(Recorded data)
####

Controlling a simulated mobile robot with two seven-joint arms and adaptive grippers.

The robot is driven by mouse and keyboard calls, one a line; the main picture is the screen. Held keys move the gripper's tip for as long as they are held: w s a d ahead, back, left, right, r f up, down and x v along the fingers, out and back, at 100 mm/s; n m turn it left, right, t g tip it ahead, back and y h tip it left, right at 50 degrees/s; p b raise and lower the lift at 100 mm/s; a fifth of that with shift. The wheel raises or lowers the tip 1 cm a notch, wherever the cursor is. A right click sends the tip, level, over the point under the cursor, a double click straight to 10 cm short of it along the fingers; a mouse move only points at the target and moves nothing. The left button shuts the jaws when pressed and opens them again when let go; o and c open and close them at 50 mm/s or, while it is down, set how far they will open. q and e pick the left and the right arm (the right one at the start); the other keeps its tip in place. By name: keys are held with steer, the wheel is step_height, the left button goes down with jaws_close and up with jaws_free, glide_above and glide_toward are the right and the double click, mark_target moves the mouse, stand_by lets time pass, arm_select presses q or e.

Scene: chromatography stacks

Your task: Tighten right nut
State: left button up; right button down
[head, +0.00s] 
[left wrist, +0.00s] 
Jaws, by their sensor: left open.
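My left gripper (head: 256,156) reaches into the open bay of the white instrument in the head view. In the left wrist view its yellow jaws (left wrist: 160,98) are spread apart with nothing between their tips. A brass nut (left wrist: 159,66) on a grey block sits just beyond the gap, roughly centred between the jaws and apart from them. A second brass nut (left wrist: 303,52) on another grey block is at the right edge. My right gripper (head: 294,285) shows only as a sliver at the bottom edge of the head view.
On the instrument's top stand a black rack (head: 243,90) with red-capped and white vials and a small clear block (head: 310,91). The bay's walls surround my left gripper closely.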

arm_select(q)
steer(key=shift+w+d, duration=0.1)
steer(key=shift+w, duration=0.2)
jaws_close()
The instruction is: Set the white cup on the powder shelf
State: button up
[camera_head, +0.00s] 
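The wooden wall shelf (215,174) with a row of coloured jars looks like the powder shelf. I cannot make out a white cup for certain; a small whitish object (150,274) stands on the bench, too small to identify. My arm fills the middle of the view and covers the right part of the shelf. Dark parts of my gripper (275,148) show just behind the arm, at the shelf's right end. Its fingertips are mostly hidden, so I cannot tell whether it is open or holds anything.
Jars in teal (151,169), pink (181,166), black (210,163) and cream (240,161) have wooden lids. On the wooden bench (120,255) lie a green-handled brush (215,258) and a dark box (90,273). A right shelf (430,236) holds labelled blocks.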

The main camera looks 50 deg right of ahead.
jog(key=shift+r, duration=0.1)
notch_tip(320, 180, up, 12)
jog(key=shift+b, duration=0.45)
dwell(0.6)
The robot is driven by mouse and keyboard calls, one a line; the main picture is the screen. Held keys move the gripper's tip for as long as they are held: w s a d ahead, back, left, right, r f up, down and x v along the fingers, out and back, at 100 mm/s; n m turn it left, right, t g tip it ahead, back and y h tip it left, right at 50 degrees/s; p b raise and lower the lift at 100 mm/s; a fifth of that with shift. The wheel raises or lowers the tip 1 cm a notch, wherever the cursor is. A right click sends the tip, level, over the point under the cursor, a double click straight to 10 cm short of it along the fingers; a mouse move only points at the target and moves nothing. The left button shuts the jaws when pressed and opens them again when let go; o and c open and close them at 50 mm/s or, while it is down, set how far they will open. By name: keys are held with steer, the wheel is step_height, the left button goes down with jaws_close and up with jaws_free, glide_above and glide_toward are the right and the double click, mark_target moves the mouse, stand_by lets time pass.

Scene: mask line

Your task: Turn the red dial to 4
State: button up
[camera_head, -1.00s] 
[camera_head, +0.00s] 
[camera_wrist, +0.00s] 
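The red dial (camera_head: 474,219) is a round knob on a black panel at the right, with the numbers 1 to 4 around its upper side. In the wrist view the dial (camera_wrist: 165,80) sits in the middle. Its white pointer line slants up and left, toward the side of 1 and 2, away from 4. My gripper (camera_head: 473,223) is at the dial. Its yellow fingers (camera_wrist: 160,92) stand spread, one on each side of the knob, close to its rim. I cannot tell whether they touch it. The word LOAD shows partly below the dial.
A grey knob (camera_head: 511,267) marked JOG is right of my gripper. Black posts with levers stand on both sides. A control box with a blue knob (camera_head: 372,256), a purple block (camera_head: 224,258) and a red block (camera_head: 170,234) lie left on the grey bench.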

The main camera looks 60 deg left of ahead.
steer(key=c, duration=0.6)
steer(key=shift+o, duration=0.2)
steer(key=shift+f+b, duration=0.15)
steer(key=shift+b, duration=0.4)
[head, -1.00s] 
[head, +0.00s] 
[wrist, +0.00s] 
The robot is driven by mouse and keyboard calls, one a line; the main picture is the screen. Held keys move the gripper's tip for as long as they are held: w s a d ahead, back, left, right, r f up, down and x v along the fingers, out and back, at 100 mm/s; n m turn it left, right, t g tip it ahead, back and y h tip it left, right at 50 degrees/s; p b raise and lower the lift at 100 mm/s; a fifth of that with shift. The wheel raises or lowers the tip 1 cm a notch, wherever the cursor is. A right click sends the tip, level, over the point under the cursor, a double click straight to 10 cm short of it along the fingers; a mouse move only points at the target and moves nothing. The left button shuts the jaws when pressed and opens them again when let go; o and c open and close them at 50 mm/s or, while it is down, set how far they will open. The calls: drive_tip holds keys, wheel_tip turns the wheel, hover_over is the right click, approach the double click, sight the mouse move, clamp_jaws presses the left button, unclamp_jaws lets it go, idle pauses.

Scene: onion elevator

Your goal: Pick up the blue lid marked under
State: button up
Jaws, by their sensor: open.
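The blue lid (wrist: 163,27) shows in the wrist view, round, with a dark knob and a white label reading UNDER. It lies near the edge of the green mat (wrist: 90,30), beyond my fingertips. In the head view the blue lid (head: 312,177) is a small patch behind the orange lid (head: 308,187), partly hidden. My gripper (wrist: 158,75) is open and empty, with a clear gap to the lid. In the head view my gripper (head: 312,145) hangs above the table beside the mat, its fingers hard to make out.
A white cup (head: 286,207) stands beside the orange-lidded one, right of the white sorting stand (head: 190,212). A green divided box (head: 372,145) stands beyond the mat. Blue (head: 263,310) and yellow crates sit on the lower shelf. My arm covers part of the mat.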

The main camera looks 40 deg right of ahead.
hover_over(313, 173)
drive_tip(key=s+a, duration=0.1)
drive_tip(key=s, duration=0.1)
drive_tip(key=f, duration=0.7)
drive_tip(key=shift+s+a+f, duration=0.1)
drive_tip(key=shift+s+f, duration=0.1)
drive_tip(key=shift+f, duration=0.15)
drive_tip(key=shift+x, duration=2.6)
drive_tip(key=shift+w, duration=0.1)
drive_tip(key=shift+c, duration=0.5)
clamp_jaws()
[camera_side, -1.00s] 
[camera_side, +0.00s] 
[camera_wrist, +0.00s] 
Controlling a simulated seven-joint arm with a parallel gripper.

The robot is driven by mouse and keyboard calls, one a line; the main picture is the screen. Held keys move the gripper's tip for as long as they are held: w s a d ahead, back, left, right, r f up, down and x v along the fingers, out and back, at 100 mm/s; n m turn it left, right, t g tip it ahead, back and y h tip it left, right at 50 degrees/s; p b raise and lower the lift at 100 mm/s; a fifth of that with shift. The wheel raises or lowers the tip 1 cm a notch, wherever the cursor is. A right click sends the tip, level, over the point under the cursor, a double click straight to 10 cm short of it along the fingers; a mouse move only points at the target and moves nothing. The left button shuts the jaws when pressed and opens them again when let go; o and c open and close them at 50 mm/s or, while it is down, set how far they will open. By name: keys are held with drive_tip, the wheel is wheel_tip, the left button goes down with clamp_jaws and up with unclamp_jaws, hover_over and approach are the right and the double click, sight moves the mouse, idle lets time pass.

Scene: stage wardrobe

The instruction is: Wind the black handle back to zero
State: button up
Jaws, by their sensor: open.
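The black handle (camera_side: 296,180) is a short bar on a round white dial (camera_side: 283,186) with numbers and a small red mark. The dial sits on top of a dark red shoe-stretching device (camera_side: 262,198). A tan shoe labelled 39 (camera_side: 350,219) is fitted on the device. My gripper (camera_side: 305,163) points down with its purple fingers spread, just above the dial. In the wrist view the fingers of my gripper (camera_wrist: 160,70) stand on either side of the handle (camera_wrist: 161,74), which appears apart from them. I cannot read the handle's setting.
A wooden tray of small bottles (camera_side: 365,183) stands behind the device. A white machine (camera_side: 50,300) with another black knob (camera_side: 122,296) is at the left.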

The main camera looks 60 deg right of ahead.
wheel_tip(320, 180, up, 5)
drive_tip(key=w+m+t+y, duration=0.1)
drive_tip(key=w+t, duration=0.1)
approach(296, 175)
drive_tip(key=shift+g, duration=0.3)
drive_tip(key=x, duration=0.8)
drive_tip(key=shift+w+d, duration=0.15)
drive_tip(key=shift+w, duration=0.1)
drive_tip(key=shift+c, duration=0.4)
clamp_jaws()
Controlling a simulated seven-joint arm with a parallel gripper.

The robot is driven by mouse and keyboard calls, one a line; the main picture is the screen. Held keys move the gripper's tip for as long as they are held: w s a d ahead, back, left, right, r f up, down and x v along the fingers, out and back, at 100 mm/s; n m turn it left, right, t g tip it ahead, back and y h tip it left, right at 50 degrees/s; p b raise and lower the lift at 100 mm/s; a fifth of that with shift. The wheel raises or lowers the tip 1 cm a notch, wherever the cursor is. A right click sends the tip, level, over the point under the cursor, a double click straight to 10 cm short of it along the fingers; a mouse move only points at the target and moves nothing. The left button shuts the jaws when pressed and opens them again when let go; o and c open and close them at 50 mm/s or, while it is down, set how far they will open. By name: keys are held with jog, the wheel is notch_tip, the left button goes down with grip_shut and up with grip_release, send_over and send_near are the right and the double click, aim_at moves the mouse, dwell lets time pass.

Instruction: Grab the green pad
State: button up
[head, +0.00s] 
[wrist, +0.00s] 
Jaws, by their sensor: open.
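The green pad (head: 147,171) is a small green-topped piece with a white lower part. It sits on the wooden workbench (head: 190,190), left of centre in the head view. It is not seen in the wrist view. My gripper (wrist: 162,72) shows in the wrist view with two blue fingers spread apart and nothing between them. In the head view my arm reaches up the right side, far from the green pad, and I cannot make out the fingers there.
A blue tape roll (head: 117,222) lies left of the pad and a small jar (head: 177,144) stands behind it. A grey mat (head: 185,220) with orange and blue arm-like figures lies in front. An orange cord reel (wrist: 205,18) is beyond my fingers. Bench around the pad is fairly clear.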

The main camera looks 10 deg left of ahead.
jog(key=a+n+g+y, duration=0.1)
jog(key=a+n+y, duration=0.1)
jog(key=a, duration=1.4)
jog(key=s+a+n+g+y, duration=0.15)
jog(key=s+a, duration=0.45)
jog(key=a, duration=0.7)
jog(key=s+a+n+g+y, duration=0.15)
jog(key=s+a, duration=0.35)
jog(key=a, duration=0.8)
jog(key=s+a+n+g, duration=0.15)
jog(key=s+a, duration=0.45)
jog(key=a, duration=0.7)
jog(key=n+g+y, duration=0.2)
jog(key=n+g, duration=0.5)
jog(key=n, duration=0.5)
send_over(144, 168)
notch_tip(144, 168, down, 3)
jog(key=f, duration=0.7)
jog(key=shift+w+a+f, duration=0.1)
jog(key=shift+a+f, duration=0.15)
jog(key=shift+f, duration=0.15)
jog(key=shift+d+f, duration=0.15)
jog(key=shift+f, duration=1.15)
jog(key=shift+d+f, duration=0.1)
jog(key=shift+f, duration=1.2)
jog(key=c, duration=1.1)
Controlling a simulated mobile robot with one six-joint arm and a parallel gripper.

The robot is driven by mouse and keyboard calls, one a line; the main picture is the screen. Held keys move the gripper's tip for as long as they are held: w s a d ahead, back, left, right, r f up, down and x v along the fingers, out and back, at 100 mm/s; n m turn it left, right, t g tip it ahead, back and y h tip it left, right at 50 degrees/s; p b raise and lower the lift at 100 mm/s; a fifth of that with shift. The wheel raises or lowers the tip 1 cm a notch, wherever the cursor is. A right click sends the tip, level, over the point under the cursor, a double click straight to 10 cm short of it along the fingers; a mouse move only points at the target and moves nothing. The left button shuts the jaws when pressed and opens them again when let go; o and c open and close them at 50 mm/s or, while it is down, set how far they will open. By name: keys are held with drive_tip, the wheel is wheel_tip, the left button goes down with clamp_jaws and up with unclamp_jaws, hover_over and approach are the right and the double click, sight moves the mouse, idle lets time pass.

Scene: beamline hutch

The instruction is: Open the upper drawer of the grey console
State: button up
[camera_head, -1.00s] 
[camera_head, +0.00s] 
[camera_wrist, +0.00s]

####

Copy each line of the preceding data that contains the string "task".

Your task: Tighten right nut
Your task: Turn the red dial to 4

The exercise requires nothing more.